Année Proust oblige (il est mort le 18 novembre 1922 à Paris), deux musées ont consacré une exposition à l’homme à la madeleine – comme on le connait le plus souvent- : le musée d’histoire de la ville de Paris, Carnavalet, et le musée d’art et d’histoire du judaïsme (exposition en cours jusqu’au 28 août), tous deux situés dans le Marais, à quelques pas l’un de l’autre.

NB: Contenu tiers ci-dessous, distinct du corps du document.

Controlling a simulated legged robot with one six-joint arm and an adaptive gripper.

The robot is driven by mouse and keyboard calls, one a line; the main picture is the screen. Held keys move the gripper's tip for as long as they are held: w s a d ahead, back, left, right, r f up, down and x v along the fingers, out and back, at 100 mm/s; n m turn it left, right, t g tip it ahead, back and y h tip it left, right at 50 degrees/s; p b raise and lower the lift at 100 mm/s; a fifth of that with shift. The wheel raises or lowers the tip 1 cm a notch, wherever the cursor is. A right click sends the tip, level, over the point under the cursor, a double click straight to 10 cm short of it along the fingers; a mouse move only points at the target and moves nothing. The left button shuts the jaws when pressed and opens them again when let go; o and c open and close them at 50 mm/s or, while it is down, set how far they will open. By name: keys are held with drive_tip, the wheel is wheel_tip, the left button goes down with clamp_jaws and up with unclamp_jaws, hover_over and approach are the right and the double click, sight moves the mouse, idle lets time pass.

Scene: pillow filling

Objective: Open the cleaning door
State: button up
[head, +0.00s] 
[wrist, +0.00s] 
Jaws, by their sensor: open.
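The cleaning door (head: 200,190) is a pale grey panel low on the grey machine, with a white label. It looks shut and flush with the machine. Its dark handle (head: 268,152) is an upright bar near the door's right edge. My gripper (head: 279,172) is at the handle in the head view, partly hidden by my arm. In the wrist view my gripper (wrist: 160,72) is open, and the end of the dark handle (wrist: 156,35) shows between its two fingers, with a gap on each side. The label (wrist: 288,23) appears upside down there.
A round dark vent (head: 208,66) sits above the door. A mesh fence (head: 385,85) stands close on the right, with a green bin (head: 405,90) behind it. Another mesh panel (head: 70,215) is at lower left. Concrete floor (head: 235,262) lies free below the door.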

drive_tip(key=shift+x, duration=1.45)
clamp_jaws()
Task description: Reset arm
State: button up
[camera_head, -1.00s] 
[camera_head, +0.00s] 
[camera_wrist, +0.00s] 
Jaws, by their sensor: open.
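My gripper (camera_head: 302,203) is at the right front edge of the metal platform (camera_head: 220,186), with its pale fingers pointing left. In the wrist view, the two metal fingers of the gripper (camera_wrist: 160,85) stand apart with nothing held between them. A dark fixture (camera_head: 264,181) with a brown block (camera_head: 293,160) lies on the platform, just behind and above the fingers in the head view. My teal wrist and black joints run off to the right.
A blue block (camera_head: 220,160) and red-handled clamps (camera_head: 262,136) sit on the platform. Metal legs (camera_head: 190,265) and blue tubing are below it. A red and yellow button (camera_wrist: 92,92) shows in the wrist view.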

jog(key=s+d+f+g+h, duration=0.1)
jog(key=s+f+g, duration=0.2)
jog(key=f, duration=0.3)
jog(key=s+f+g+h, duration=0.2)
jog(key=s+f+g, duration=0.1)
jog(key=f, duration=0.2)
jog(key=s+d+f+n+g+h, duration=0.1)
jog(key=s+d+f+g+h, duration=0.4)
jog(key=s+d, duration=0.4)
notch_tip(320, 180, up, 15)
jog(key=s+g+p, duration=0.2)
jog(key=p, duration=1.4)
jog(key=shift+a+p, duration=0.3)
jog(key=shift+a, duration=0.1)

Celle du MAHJ, sous-titrée « du côté de la mère », est plus réussie que ne l’était celle de Carnavalet  bien qu’il y ait des points communs, naturellement. Ca tient d’abord aux espaces d’exposition. Ceux de Carnavalet sont étriqués dès qu’il y a du monde. Au MAHJ, on respire mieux. L’approche choisie par le MAHJ est plus sensible, plus près de l’écrivain, moins centrée sur la reconstitution d’un « milieu », sinon son milieu familial.
Celle de Carnavalet nous faisait revivre Paris à l’époque de Proust. Le musée Carnavalet présente dans ses collections permanentes la « chambre de Proust », son lit du moins, présent dans l’exposition.

20211230_145135Ma grand-mère paternelle dormait dans un lit analogue (le sien avait des petites boules en ivoire). Est-ce que ce lit est si extraordinaire? Non sans doute pas. Il manque de vie. C’est juste un meuble.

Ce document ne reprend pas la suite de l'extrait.